By now, many of you have probably read or heard about the recent exposé revealing a secretive society in which the wealthy and the famous hunt poor people for sport. I more than understand fans being concerned about my reported involvement when they’re seeing bizarre headlines and posts about panels where we allow the poor person to plead for their life and the dinners in which an unhoused man is mockingly honored as “the king of the hunt” when we put a construction paper crown on his head and feed him empty banana peels and crusts of bread.

In other words, my critics are missing the nuance of my membership in the wealthy people hunting poor people for sport club.

To be clear, I have only been to three or four hunting poor people for sport conferences. Three. Or four. That’s not quite a dedicated membership to a secret society, is it? Nor have I ever met the billionaire known as the Founder of the Hunt. I have never spoken with him on the phone or with his representatives, other than to ask where the hunt will be held this year, what weapons will be considered fair game, and who needs to survive seventy-two hours in the forest to have all their debts cleared.

I’m not saying this out of ego, but it’s important to remember that many high-profile people need to ask these questions before attending an event like this.

Also, I want to reaffirm that the billionaire Founder of the Hunt has politics that are the complete opposite of mine. You can paint me as some right-wing lunatic if you want, but I know in my heart the good I’ve done for those who haven’t been as lucky as me. Okay? I support LGBTQ+ rights. I support a woman’s right to choose. I even do a land acknowledgment before they open the man’s thirty-four-by-twenty-three-inch cage to let him loose with a head start of ten seconds. Whatever you think being a member of this club entails, I strongly believe I wouldn’t be disguising bear traps with leaves and setting up a speaker that plays the sound of a distressed woman begging for help if we had politicians in office who uplifted those less fortunate. So, please don’t paint me with a broad brush when I’m out there doing the work.

At the hunts I’ve been to, there were a wide variety of hunters, with a wide variety of hunting opinions—some I agreed with, some I didn’t. I can’t speak for every person on the list, especially when I was only with a small subset of them when we crawled through dense grass in order to slice an unsuspecting hobo’s Achilles tendon. My experience was not of a single ideological gathering. Rather, we were able to have important conversations about our beliefs. If the victim dies fast, was it a test of speed and accuracy? Or was it more the sign of a skilled hunter if the hopeless target suffers as long as possible, no matter how many fingers remain and how much blood is lost?

I’ve had long, detailed debates with members of different political persuasions on whether we should eat the man we caught in a net and allowed to get so dehydrated that he hallucinated us as demons when we came to put him down. Those aren’t the types of discussions you’re likely to have in public, especially when so much of the media is ready to pounce on celebrities for stepping out of line. But how can we come together as a country, or even as a world, when we’re afraid to share our thoughts on the easy kill of a shotgun versus the clean kill of a sniper rifle? What does it say about the current cultural climate that two sides can’t find common ground on how long to starve the dogs before letting them loose on a man who’s hoping his wife and children won’t be visited by the loan sharks he owed money to?
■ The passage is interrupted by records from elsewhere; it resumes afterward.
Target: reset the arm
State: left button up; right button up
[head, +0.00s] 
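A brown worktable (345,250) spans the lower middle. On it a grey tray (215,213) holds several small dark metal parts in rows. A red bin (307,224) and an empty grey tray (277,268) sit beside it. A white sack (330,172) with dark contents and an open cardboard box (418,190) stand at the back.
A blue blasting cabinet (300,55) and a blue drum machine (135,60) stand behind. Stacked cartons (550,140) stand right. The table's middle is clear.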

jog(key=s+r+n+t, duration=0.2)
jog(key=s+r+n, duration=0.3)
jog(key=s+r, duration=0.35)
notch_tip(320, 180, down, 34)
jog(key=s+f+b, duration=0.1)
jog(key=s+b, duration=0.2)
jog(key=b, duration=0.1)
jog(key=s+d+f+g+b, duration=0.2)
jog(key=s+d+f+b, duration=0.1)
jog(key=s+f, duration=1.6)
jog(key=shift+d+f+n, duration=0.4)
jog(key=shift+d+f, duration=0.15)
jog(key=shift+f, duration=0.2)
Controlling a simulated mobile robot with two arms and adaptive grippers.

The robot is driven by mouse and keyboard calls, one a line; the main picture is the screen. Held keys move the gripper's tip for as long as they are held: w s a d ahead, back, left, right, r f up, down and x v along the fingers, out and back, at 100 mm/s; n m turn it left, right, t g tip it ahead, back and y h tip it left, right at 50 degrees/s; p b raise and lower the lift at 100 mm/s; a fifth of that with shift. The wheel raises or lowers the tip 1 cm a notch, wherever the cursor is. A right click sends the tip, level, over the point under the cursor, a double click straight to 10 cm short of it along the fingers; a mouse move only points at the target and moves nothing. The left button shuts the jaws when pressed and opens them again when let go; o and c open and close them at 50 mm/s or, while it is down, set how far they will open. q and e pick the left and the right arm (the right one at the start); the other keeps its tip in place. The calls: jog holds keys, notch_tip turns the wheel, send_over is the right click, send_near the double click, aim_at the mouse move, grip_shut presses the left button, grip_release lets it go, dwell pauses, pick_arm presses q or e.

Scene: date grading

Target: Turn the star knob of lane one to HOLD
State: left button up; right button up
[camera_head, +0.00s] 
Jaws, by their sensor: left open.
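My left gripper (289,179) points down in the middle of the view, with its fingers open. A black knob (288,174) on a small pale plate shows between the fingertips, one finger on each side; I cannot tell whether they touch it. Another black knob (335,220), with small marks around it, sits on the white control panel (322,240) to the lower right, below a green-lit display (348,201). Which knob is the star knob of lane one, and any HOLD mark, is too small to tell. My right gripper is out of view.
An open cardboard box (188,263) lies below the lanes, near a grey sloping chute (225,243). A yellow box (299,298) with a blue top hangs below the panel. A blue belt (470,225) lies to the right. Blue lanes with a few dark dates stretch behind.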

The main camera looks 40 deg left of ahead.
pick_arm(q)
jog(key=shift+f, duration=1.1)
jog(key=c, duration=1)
Over the last couple of years, I’ve been focused on making a positive impact on how the future unfolds, especially in tech, AI, and which areas of the body outside the neck can cause you to bleed out with the right shot. Part of that work means forming relationships with all kinds of hunters and trying to understand their strategies for making the man lose all hope when he realizes his stash of nuts and berries in the forest has been poisoned. Sometimes I try to get them to understand mine, which is pretending I’m there to help the victim escape and then, once his guard is down, claiming that sweet trophy for myself.

So, yes, I do respect that many of you have misgivings about me being in the wealthy people hunting poor people for sport club. But I also know that it’s productive to sometimes engage with those we oppose and to remind ourselves that we all want the same thing at the end of the day: To see the light leave the eyes of a living, breathing, feeling person who isn’t famous or wealthy enough to help my career.